= Given exercise =
Beginning with the first line of the data below, reproduce every line unchanged, ending with the line that holds "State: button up".

= Given material =
+ + + + +
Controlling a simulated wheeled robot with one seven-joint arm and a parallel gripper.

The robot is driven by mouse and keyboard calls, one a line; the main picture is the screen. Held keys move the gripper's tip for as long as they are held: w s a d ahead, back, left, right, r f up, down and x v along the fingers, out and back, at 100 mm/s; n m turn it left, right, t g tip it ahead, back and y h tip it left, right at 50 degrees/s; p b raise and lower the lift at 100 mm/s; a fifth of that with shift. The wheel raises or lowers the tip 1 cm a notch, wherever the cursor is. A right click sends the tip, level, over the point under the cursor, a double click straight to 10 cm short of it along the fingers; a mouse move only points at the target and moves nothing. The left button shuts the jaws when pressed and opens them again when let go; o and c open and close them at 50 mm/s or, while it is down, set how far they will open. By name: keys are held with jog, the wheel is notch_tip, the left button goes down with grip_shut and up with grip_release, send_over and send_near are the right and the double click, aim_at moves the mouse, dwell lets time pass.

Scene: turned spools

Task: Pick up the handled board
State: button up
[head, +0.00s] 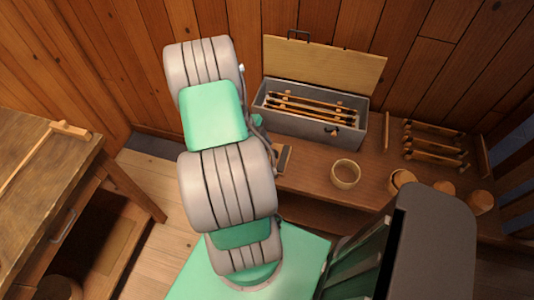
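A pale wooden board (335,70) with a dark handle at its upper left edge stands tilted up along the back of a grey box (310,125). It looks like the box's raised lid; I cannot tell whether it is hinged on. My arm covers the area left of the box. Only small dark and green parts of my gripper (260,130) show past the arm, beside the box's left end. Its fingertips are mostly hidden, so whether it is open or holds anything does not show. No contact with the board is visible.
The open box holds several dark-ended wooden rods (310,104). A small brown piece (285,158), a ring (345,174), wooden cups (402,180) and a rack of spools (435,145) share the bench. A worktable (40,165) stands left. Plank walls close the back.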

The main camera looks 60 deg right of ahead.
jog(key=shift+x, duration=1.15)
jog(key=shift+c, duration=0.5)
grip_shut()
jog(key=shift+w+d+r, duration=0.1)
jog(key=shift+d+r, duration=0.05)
+ + + + +
= Response below =
Controlling a simulated wheeled robot with one seven-joint arm and a parallel gripper.

The robot is driven by mouse and keyboard calls, one a line; the main picture is the screen. Held keys move the gripper's tip for as long as they are held: w s a d ahead, back, left, right, r f up, down and x v along the fingers, out and back, at 100 mm/s; n m turn it left, right, t g tip it ahead, back and y h tip it left, right at 50 degrees/s; p b raise and lower the lift at 100 mm/s; a fifth of that with shift. The wheel raises or lowers the tip 1 cm a notch, wherever the cursor is. A right click sends the tip, level, over the point under the cursor, a double click straight to 10 cm short of it along the fingers; a mouse move only points at the target and moves nothing. The left button shuts the jaws when pressed and opens them again when let go; o and c open and close them at 50 mm/s or, while it is down, set how far they will open. By name: keys are held with jog, the wheel is notch_tip, the left button goes down with grip_shut and up with grip_release, send_over and send_near are the right and the double click, aim_at moves the mouse, dwell lets time pass.

Scene: turned spools

Task: Pick up the handled board
State: button up

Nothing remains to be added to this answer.